1. UMass 77, Providence 75: For the second time in three days, UMass came away with a solid win at the buzzer. On Tuesday, it was a three from Sampson Carter with one second left to beat Harvard. On Thursday, it was a last second tip-in from Terrell Vinson that locked things up for the Minutemen in the first round of the Puerto Rico Tip-Off. UMass head coach Derek Kellogg will take the wins, but I don’t think he would mind if UMass started collecting them in more dominating fashion. “I’m going to turn 80 before I turn 40 with these last second wins,” he told ESPN after the game.

2. Villanova 89, Purdue 81 OT: It was a back and forth affair in the semifinals of the 2KSports Classic at Madison Square Garden. Purdue put a 24-8 run on the Wildcats to erase a double digit deficit in the second half, but Villanova answered by outscoring Purdue 9-2 in the final minute of regulation to force the extra period. Purdue may have been hosed, however. A questionable Flagrant Foul called on DJ Byrd, which happened to be his fifth, game Nova two shots and the ball when they were down four with 43.8 seconds left.

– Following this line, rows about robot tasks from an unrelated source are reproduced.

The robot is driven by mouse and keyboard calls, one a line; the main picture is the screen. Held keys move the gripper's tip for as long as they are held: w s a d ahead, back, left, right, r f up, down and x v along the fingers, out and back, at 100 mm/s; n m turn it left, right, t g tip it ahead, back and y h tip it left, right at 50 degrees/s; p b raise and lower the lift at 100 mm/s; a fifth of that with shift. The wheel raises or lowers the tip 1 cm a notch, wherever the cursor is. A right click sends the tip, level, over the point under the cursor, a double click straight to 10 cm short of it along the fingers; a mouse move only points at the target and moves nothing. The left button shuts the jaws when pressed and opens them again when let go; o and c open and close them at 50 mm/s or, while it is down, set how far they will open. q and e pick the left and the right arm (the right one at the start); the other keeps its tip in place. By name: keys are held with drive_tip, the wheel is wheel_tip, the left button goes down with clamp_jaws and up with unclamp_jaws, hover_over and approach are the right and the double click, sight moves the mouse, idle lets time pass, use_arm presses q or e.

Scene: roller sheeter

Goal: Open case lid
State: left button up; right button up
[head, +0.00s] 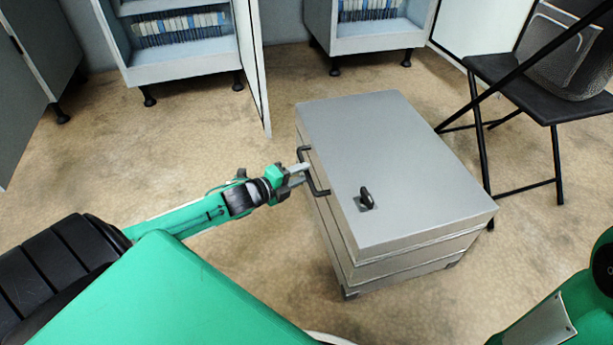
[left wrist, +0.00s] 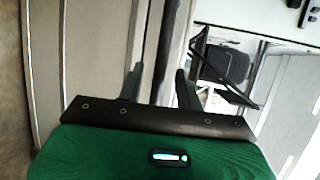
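The grey metal case (head: 385,160) stands on the floor in the middle of the head view, with its flat lid shut. A black bar handle (head: 321,191) is on the case's left side, and a small black fitting (head: 366,199) is on the lid's top near the front. My left gripper (head: 302,172) is at the side handle. In the left wrist view its two fingers (left wrist: 159,88) stand apart, with the dark handle bar (left wrist: 168,45) between them and narrow gaps visible on both sides. My right gripper is out of view.
A black folding chair (head: 535,95) with a dark bag-like object on it stands to the right of the case. Open cabinets (head: 185,65) stand behind, one with its door reaching toward the case. Brown floor is clear left of the case.

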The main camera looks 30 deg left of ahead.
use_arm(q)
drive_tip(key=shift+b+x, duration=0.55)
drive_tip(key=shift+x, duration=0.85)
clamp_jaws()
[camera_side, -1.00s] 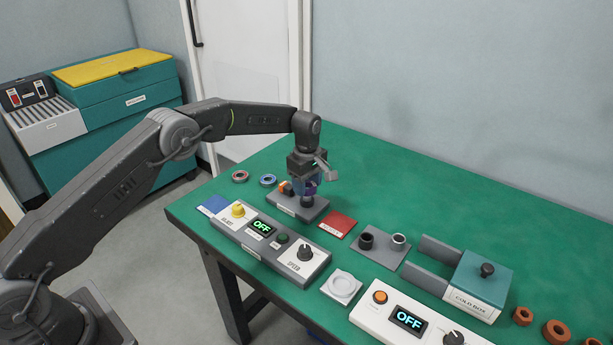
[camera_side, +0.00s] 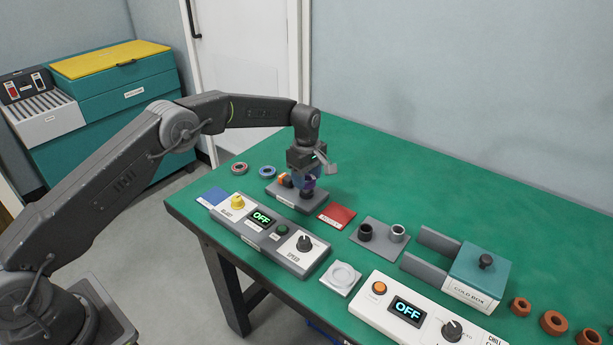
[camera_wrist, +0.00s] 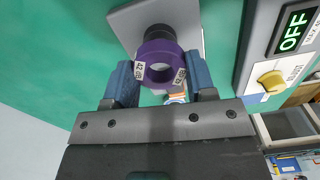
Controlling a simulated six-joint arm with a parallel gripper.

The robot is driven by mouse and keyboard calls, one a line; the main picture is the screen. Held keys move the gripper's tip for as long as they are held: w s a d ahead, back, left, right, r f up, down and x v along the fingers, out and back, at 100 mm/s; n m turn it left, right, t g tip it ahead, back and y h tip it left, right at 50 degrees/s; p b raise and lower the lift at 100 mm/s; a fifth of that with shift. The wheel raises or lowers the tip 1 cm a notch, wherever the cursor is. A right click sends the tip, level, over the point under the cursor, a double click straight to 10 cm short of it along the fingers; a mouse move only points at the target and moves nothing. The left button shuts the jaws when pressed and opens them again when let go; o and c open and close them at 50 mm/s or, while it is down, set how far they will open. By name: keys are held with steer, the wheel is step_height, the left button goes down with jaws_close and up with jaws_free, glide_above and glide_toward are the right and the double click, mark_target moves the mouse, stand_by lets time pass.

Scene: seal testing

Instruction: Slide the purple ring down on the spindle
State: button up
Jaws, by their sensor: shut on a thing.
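The purple ring (camera_wrist: 158,50) is held between the two blue fingers of my gripper (camera_wrist: 160,76) in the wrist view. It has white labels on its face and an open centre. In the side view the ring (camera_side: 309,184) shows as a small purple patch at the tips of my gripper (camera_side: 307,181). The dark spindle (camera_side: 306,194) stands on a grey base plate (camera_side: 284,195) right under the gripper. In the wrist view the dark spindle (camera_wrist: 160,31) shows just beyond the ring. I cannot tell whether the ring is around the spindle.
An orange part (camera_side: 285,180) is at the base plate's back left. A brown ring (camera_side: 239,168) and a blue ring (camera_side: 267,171) lie behind it. A control box (camera_side: 270,234) reading OFF stands in front, and a red mat (camera_side: 337,215) lies to the right. The back right table is clear.

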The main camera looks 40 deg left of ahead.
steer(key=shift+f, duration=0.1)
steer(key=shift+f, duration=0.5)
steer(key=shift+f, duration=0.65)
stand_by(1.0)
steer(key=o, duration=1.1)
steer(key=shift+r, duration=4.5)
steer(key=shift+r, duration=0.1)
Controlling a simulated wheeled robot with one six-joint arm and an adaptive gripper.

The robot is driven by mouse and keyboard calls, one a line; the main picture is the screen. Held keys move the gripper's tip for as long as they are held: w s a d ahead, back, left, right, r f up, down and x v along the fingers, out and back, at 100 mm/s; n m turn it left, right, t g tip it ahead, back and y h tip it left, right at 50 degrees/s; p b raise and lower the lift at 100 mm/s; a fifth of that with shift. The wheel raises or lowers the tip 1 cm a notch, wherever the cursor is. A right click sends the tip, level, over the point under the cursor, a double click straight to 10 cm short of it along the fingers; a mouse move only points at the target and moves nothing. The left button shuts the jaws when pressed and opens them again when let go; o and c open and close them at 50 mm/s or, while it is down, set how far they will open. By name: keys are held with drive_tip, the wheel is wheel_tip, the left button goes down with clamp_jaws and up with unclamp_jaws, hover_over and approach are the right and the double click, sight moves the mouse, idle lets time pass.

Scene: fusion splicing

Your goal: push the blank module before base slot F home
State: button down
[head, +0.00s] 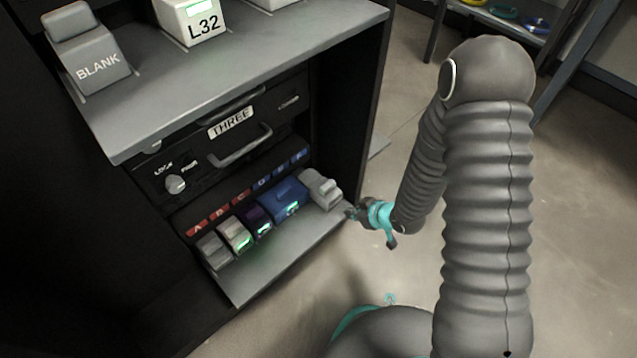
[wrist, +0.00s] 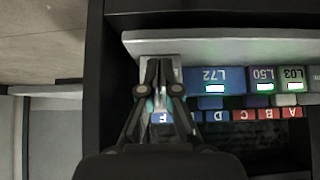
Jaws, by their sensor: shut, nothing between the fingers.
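The grey blank module (head: 322,190) sits on the low shelf at the right end of the module row, before base slot F. It stands out from the slot labels onto the shelf. In the wrist view the same blank module (wrist: 173,70) shows partly, behind my fingers, with the blue F label (wrist: 162,117) below it. My gripper (head: 351,212) is shut and empty, close to the module's front end. In the wrist view my gripper (wrist: 163,68) lies over the module. Whether the fingertips touch it, I cannot tell.
Left of it stand the blue L72 module (head: 283,201), a purple module (head: 256,222), a white module (head: 235,235) and a grey module (head: 213,250). The drawer THREE (head: 231,122) is above. The cabinet's side wall (head: 352,100) is close on the right. Open floor lies beyond.

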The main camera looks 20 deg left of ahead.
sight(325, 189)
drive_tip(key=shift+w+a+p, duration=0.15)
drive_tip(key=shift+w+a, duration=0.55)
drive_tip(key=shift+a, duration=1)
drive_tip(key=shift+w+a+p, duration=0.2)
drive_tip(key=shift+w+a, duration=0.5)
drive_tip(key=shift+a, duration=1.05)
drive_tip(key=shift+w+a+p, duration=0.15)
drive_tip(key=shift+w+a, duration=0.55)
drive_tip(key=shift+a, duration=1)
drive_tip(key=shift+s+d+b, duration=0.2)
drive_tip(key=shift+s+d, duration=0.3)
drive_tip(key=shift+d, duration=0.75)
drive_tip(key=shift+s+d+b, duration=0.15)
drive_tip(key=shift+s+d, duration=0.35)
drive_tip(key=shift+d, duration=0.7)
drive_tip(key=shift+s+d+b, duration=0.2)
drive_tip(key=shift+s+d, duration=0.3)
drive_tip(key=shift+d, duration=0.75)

3. Southern Miss 62, Georgia 60 OT: Georgia dug themselves a major hole early on, but managed to force overtime, where the Golden Eagles won the game on a breakaway layup from Dwayne Davis with 31 seconds left. It’s Georgia’s second loss this week to a team outside the BCS conferences; they lost to Youngstown State at home on Monday.

Important Outcomes

1. Illinois State 86, Drexel 84 OT: The Redbirds are looking more and more like a team that will be capable of sticking their nose in with Northern Iowa and Wichita State as a competitor to Creighton in the Missouri Valley, handing Drexel their second overtime loss in as many games. Jackie Carmichael followed up a 27 point performance in the opener with 21 on Thursday.

2. St. Mary’s 67, Utah State 58: Matthew Dellavedova and Stephen Holt combined to score 37 points as the Gaels went into the Spectrum and knocked off the Aggies. USU got just seven points from Preston Medlin on 3-11 shooting, but it was promising to see big man Jarrad Shaw go for 17 points and 15 boards.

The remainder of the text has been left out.